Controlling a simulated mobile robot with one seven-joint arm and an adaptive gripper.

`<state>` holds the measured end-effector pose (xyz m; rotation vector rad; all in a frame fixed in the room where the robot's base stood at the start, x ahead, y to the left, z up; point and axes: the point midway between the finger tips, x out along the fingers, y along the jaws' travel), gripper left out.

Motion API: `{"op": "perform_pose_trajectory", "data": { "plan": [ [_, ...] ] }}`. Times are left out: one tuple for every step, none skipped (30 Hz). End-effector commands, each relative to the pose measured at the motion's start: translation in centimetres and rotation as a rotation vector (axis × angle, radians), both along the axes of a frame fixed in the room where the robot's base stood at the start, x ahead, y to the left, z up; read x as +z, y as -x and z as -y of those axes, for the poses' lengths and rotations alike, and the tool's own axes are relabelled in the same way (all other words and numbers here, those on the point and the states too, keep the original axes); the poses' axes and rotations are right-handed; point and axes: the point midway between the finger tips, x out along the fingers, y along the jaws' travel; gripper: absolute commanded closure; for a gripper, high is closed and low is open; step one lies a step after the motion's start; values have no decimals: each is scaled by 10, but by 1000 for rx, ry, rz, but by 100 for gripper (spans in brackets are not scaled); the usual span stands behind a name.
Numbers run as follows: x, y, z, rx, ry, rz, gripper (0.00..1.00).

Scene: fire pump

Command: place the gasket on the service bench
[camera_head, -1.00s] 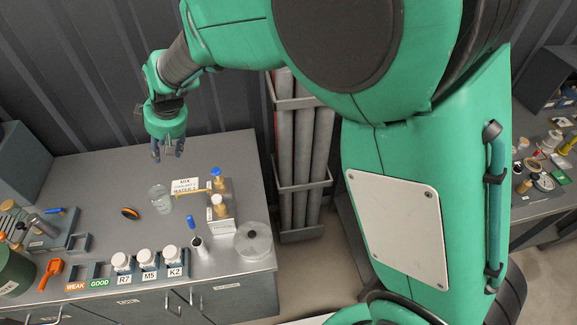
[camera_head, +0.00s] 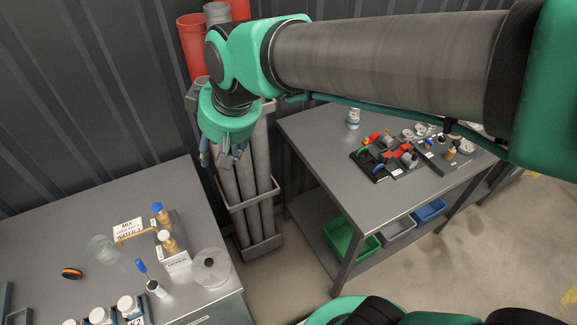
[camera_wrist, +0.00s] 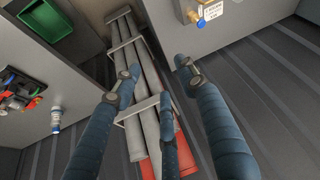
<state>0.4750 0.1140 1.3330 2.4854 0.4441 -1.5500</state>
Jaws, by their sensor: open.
________
Write out, exactly and with nothing else, the lines of the listing above from its first line through the line with "Scene: fire pump".

Controlling a simulated mobile robot with one seven-joint arm and an adaptive gripper.

`<state>` holds the measured end-effector pose (xyz m; rotation vector rad; all in a frame fixed in the room where the robot's base stood at the start, x ahead, y to the left, z up; point and axes: the point midway between the finger tips, x out along the fingers, y along the jaws' travel), gripper left out.

Motion API: `{"op": "perform_pose_trajectory", "data": { "plan": [ [_, ...] ] }}`. Times are left out: one tuple for every step, none skipped (30 Hz). End-effector commands, each relative to the pose measured at the motion's start: translation in centimetres and rotation as a rotation vector (axis × angle, radians), both along the axes of a frame fixed in the room where the robot's base stood at the start, x ahead, y to the left, z up; read x as +z, y as -x and z as -y of those axes, for the poses' lengths and rotations alike, and the tool's own axes are relabelled in the same way (all other words and numbers here, those on the point and the states too, keep the original axes); the poses' axes and rotations are right-handed; point and axes: the point midway between the finger tips, x out along the fingers, y along the jaws' travel; gripper: absolute commanded closure; for a gripper, high is closed and low is open; step one lies a step after the motion's start; values have no decimals: each is scaled by 10, but by 1000 for rx, ry, rz, but by 100 for gripper (spans in brackets are not scaled); the usual span stands behind a name.
Numbers run as follows: x, y, z, rx, ry, rz, gripper (0.00..1.00).

Scene: fire pump

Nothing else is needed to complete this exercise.